We will let nine_ender tell us about the 1982 Constitution Act and other compromises that has allowed Quebec to remain part of Canada for a few more years. We will let him tell us about how Ottawa basically bribed Quebec with increased benefits taken from the pockets of others so they would not leave Canada -- of course this left the other Canadian provinces and territories pissed with most people having a "F the french" attitude.
Quite so indeed. Dead-Ender can make quips about California seceding the United States based some hippies in California but which country- America or Canada- had to roll out the tanks in Montreal in relatively recent history to quell its own people from separating.
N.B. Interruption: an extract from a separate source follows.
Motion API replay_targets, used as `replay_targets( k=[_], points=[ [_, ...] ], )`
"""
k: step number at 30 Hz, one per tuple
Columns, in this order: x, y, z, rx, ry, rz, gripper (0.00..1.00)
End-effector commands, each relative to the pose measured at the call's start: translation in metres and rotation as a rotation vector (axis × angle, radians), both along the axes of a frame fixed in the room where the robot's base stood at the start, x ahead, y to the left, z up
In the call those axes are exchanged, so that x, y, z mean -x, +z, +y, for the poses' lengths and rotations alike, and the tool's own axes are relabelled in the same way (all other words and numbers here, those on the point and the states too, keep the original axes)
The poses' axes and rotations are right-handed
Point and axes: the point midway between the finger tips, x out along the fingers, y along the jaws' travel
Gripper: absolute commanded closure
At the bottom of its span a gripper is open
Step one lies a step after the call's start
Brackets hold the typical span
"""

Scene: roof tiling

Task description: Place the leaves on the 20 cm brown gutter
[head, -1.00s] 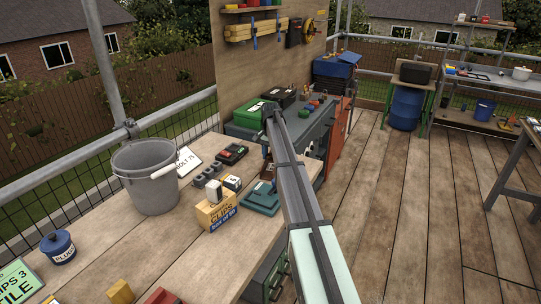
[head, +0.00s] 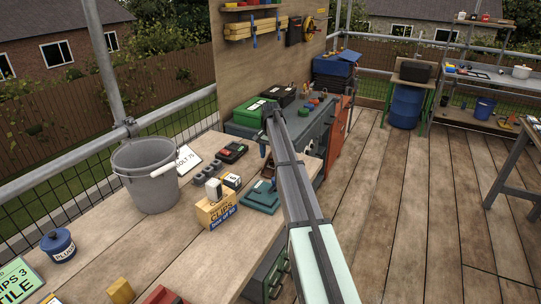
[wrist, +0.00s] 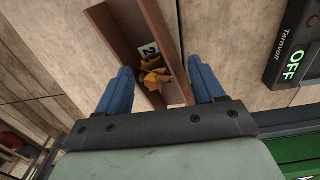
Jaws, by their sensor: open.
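The brown gutter (wrist: 126,39) shows in the wrist view as an open channel running between my fingers. A small clump of orange-yellow leaves (wrist: 153,77) lies in its channel beside a white label (wrist: 148,50) with a "2" visible; the rest of the label is not readable. My gripper (wrist: 160,82) is open, with its blue fingers on either side of the gutter and the leaves between them, apparently touching neither. In the head view, my arm hides most of the gripper, and only a bit of blue finger (head: 262,150) shows over the workbench.
A black device reading "OFF" (wrist: 300,45) lies right of the gutter in the wrist view.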

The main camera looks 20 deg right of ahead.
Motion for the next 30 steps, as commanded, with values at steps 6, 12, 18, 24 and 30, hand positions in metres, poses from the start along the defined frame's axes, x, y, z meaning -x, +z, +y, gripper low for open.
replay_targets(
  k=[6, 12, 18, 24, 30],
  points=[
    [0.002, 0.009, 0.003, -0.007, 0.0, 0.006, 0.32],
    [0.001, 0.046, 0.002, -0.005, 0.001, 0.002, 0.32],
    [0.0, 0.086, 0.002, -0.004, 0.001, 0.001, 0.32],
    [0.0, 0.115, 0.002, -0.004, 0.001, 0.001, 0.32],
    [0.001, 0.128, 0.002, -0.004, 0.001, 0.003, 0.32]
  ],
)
That would be Justin's father Pierre who did that. Despite all the red state - blue state issues and friction with Washington, which country has a second-largest population state/province that does not even recognize their official country? Think that is California? Think again. You have Canadians telling Americans what Canadians are really like. What they mean is "their Canada." versus Quebec. And these guys have the balls to to chide Americans about political divisions. In case you were thinking Ottawa was the capital of Canada.
You are ignorant. The FLQ situation was entirely about terrorism including the kidnapping of government officials. The US would have done no differently in the exact same situation. More recently, Canada allowed Quebec to vote on separatism. They turned it down. Since that vote, the numbers of Quebec people who want to stay in Canada has increased substantially, so much so that the idea of another vote never comes up. Myself, I'd welcome Quebec separating, if they want it.
Canada was an active member of the Allied forces in WW2 long before the US even entered the war. Your ignorance knows no ends in seems, just some dumb fuck American on the internet.
He's probably hinting to Canada bailing in the Pacific theater. I don't know enough or care enough to google if true or not, just remember the Aussies and Kiwis lending a hand.